LONDON — There are no stadiums full of placard-waving supporters, no giant street rallies for British Prime Minister Theresa May these days as she makes a last-ditch effort to sell her Brexit deal to guide her country’s departure from the European Union.
Instead, the beleaguered leader has to make do with a lackluster welcome and the prospect that her country will crash out of the EU without a map for the way forward.
Case in point: a leather factory near Glasgow last week, where workers largely carried on with their duties in the background as Mrs. May conducted interviews on camera. The workers were more interested in finishing their shifts than listening to the prime minister sell her vision of how the country will navigate its momentous divorce from the EU in a little more than three months.
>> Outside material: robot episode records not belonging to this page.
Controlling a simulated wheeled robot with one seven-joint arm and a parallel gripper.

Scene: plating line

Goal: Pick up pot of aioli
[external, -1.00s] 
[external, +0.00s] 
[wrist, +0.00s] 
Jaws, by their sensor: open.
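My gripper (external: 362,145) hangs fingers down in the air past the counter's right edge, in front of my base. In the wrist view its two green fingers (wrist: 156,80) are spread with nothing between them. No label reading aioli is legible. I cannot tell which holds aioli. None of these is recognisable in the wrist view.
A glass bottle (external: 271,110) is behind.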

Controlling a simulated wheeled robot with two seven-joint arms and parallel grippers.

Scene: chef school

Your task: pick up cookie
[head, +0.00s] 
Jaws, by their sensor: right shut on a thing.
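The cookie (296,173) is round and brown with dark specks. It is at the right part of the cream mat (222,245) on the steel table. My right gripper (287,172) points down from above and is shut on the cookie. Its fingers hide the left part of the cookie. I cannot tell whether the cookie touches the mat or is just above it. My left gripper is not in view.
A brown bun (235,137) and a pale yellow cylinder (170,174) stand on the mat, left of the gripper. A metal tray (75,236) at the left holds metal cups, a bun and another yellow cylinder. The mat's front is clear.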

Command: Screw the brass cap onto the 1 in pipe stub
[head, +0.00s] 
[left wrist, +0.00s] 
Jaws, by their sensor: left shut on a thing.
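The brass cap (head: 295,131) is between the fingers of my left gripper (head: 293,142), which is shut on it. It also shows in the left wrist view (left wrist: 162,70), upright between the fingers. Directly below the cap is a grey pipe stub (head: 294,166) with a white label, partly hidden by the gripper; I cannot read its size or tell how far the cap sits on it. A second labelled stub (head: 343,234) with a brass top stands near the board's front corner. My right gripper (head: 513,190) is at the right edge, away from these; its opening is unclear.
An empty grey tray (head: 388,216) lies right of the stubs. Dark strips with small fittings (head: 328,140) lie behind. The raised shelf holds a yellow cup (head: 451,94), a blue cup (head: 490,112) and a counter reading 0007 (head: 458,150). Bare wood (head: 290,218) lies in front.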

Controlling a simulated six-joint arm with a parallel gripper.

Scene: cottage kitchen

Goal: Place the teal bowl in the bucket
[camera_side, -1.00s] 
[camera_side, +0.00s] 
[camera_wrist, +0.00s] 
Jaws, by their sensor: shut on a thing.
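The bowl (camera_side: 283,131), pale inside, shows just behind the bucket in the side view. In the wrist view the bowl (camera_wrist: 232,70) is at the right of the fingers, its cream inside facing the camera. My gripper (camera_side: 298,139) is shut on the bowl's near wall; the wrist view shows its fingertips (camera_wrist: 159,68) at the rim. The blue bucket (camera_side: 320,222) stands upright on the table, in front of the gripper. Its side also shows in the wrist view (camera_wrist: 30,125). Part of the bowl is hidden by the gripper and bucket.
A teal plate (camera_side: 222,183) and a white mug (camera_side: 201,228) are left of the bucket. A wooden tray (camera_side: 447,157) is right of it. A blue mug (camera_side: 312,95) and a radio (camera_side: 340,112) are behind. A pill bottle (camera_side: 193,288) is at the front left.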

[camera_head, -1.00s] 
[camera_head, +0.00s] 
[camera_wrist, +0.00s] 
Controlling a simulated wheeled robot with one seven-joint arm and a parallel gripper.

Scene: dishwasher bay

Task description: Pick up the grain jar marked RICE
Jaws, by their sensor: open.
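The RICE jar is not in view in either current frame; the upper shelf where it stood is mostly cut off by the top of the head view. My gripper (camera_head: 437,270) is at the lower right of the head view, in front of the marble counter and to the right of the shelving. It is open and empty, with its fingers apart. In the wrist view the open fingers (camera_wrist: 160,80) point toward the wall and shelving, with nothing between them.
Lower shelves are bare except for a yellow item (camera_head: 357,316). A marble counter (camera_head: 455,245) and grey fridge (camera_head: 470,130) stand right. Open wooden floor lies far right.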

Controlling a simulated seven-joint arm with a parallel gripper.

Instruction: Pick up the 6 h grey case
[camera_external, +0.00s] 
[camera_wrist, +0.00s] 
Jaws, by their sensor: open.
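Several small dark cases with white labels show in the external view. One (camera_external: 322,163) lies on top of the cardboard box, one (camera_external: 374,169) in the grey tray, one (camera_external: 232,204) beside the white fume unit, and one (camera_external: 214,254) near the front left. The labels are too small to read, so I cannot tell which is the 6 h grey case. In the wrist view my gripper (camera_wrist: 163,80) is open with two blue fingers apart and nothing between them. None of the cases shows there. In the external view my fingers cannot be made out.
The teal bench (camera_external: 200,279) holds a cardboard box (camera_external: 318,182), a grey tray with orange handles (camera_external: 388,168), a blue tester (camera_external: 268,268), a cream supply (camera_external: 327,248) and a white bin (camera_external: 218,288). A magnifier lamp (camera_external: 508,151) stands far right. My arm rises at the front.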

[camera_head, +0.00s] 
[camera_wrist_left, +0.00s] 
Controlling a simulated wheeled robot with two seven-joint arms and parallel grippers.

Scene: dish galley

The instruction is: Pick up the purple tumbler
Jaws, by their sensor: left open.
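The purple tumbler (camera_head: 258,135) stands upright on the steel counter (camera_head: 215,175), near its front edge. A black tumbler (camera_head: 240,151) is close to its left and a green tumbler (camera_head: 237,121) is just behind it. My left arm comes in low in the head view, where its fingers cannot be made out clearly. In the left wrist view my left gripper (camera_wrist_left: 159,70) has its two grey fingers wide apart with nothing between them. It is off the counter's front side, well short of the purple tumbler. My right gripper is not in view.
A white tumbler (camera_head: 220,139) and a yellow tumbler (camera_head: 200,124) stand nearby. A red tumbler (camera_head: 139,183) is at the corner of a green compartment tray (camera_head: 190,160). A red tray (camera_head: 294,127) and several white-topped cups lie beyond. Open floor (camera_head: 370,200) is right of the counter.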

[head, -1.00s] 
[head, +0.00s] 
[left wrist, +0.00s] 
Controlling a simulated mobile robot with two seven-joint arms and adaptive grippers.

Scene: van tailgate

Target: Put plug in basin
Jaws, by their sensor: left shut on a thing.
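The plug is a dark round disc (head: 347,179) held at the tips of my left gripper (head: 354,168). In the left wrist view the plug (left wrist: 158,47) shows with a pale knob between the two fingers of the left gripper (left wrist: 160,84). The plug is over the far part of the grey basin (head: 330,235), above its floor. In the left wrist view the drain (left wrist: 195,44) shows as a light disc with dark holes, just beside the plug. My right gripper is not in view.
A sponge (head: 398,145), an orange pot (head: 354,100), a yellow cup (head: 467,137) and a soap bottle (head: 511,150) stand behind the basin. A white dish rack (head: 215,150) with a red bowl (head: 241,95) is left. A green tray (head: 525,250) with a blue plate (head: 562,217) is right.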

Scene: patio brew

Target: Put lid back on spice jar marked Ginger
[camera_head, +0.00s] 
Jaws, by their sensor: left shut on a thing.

Facing daunting odds in Parliament, the Conservative prime minister hit the road last week on a two-day trip through the Celtic countries of the United Kingdom, starting at a winter fair in Wales, followed by a university in Northern Ireland and finishing at a factory in Scotland. But analysts say the tour only underscored the political problem of her compromise deal: The many warring sides of the Brexit battle finally found common ground in their dislike for her handiwork.
On the hustings and in Parliament, Mrs. May’s strategy to date has been to brazen it out, projecting an air of confidence in the face of widespread doubts. She was at it again this week, parrying opposition complaints in Parliament and refusing even to speculate on her own future should her Brexit deal go down to defeat.
“I’m focusing on … getting that vote and getting the vote over the line,” she told members of Parliament.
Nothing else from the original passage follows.